_MATERIAL SUPPLIED_:
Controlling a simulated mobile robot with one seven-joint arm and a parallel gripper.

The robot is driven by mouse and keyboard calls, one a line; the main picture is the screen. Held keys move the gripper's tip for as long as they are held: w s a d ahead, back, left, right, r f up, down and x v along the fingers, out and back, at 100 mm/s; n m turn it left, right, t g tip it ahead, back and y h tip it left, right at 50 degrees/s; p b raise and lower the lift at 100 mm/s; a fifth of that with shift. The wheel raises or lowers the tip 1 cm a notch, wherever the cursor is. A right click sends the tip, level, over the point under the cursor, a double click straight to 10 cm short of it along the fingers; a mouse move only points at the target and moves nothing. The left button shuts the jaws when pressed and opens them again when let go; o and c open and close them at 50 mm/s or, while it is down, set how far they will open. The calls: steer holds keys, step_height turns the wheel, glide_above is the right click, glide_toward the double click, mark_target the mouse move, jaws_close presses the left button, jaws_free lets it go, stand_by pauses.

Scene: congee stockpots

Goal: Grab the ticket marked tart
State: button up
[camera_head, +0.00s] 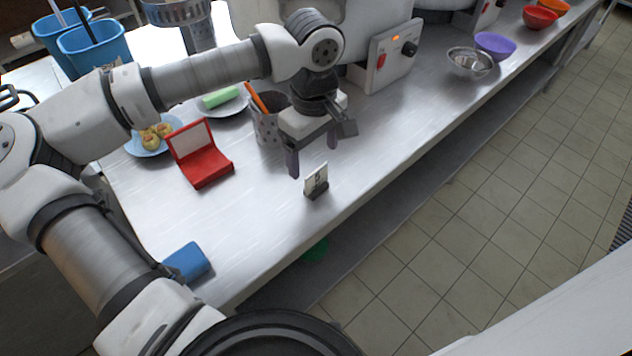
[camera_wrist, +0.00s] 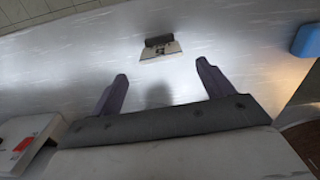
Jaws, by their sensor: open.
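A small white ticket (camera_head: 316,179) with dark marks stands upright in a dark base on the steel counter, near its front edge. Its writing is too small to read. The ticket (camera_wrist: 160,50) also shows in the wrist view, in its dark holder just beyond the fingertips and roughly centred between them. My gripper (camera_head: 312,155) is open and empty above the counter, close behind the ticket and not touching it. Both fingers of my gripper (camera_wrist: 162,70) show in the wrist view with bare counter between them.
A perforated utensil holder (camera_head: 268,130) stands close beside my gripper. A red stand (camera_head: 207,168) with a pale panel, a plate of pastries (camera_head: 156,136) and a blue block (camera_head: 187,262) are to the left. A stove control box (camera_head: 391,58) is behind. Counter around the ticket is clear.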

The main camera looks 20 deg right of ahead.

...

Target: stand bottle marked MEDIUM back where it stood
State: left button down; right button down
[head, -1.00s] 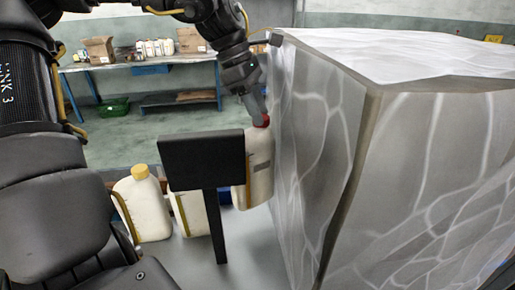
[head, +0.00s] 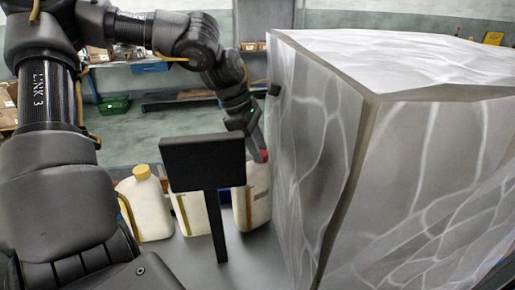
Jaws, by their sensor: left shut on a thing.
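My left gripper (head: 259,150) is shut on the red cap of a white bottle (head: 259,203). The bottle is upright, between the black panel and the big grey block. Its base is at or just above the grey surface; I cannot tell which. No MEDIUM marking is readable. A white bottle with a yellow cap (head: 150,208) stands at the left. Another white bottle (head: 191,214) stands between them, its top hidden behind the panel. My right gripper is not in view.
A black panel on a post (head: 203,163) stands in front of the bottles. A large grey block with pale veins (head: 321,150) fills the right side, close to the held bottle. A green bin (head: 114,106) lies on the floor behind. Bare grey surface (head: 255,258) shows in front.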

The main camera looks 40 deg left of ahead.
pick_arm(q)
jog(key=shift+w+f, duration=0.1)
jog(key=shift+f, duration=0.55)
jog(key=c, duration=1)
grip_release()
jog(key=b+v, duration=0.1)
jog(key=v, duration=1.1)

_WHAT IS BEING ASKED_: Pictures are excluded. Repeat exactly the lines from the one containing "Controlling a simulated" to the one containing "[camera_wrist, +0.00s]", inclusive.

_RESPONSE FOR THIS EXERCISE_:
Controlling a simulated mobile robot with one seven-joint arm and a parallel gripper.

The robot is driven by mouse and keyboard calls, one a line; the main picture is the screen. Held keys move the gripper's tip for as long as they are held: w s a d ahead, back, left, right, r f up, down and x v along the fingers, out and back, at 100 mm/s; n m turn it left, right, t g tip it ahead, back and y h tip it left, right at 50 degrees/s; p b raise and lower the lift at 100 mm/s; a fifth of that with shift. The wheel raises or lowers the tip 1 cm a notch, wherever the cursor is. A right click sends the tip, level, over the point under the cursor, a double click straight to 10 cm short of it along the fingers; a mouse move only points at the target and moves nothing. The left button shuts the jaws when pressed and opens them again when let go; o and c open and close them at 50 mm/s or, while it is down, set how far they will open. The calls: steer holds keys, step_height turns the wheel, glide_above is the right click, glide_toward the double click, mark_target the mouse move, jaws_close presses the left button, jaws_free lets it go, stand_by pauses.

Scene: congee stockpots

Goal: Grab the ticket marked tart
State: button up
[camera_head, +0.00s] 
[camera_wrist, +0.00s] 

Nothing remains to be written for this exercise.